Cleverness Isn’t All There Is…
For the most part, Windows Phone 7 has had great reviews.
Below lies the fundamental difference between how Apple looks at things and how the rest of the industry does. Google and Microsoft often adopt new features in their products because they are “cool” and that the fact that you can do them is clever. Apple has not worked to integrate social media into their OS(instead allowing others to do so through their own third party apps) because the reality is that a synced Address Book with Facebook friends, Gmail contacts, etc don’t always work well together. The different sources think of the term “friend” in many different ways.
What makes it worse, though, is when an OS tries to implement it. In example, read below (from Engadget’s Windows Phone 7 review):
Windows Phone 7 doesn’t have “contacts,” per se — it has a People hub, and there’s quite a difference. This is a thoroughly social platform, and it doesn’t really seek to make any sort of differentiation between people you talk to / text / email, those you just casually observe, and those with whom you’re “friends” in name only. For typical email accounts — Gmail, Hotmail, Exchange — you’re given the option to sync calendars, contacts, email, and in some cases, photos. That’s perfect — the way you want it to work — but it isn’t consistent throughout the phone. For example, once your Facebook account gets added, everything gets added to the phone. And when a contact of yours uploads a photo, that image appears in your photo hub whether you like it or not. That means, for example, that your Pictures app could have a bunch of shots of your ex’s aunt’s new boyfriend’s dog in it (more on that in a bit), and there’s not a whole lot you can do to stop that behavior without completely removing your Facebook account from the phone. With Exchange or Gmail, this strategy is probably fine in most cases — contact sync is one of the main reasons you use Exchange ActiveSync. But seriously, Facebook is another matter altogether.
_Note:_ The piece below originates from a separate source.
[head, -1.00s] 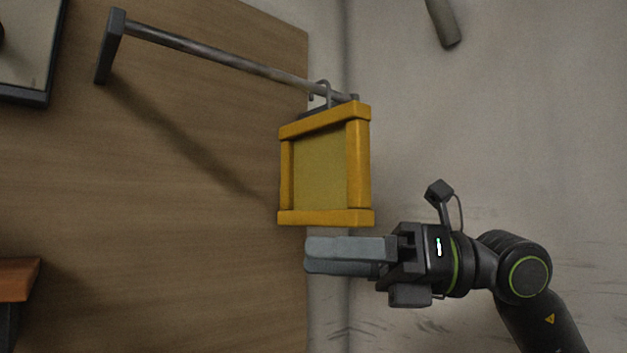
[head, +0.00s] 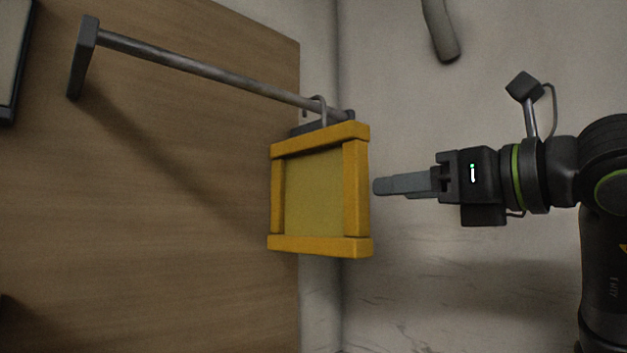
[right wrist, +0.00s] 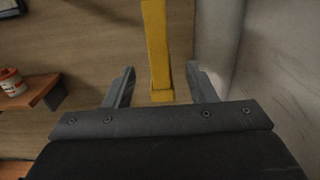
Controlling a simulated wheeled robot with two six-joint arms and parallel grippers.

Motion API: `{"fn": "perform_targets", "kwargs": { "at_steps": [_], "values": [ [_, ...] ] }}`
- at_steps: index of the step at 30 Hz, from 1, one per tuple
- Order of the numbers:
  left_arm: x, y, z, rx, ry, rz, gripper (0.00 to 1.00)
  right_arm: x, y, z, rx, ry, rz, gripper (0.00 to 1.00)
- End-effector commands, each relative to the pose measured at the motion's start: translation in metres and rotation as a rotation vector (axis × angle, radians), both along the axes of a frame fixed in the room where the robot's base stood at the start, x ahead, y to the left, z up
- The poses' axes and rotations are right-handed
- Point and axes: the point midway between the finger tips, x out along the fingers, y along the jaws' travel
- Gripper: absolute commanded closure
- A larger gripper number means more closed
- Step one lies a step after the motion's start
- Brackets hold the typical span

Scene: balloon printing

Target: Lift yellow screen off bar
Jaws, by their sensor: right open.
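The yellow screen (head: 356,190) is a square yellow frame with a dull mesh panel. It hangs by a metal hook (head: 319,108) near the right end of the grey bar (head: 215,73) in the head view. My right gripper (head: 376,187) is just right of the screen's right side, level with its middle. In the right wrist view, the open jaws (right wrist: 160,85) stand on either side of the screen's yellow edge (right wrist: 158,50), with gaps on both sides. The jaws are empty. My left gripper is not in view.
The bar's upright end (head: 84,58) stands on the wooden surface (head: 120,200) at upper left. A small wooden shelf (right wrist: 42,92) holds a white and red container (right wrist: 11,82) in the right wrist view. A pale wall (head: 500,60) lies to the right.

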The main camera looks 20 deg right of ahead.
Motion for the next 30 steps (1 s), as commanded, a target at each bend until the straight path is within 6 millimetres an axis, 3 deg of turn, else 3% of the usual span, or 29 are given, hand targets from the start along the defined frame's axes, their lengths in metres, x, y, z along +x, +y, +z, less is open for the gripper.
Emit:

Just imagine, if inside my address book, where I scroll through to find a person to text or call, there was all of the people I follow on twitter and the 2,000 something friends on Facebook, their activity and everything in the way of me remembering their phone number.
Something tells me that a separate app for each function is far less annoying than scrolling through meaningless info you don’t care about just to accomplish a simple task.
UPDATE: Another Example:
The first thing you notice when you open the Marketplace is that aside from apps, you’ve got music and games as available categories, whereas iOS breaks music and applications out into separate stores, and Android leaves music to third-party providers like Amazon. Swiping to the left takes you to the Featured page of the Marketplace, which oddly mixes up both music and applications into a single view — kind of an interesting way to keep people looking at everything Microsoft has to sell without trying to send users’ attentions to two (or more) completely unrelated places. Unfortunately, that same mixture happens for searches in the marketplace too, meaning that you’ll get mostly song and album info when you’re looking for something like The Harvest. Microsoft needs to give users a way to sort apps from music, because search is completely unwieldy as it stands right now.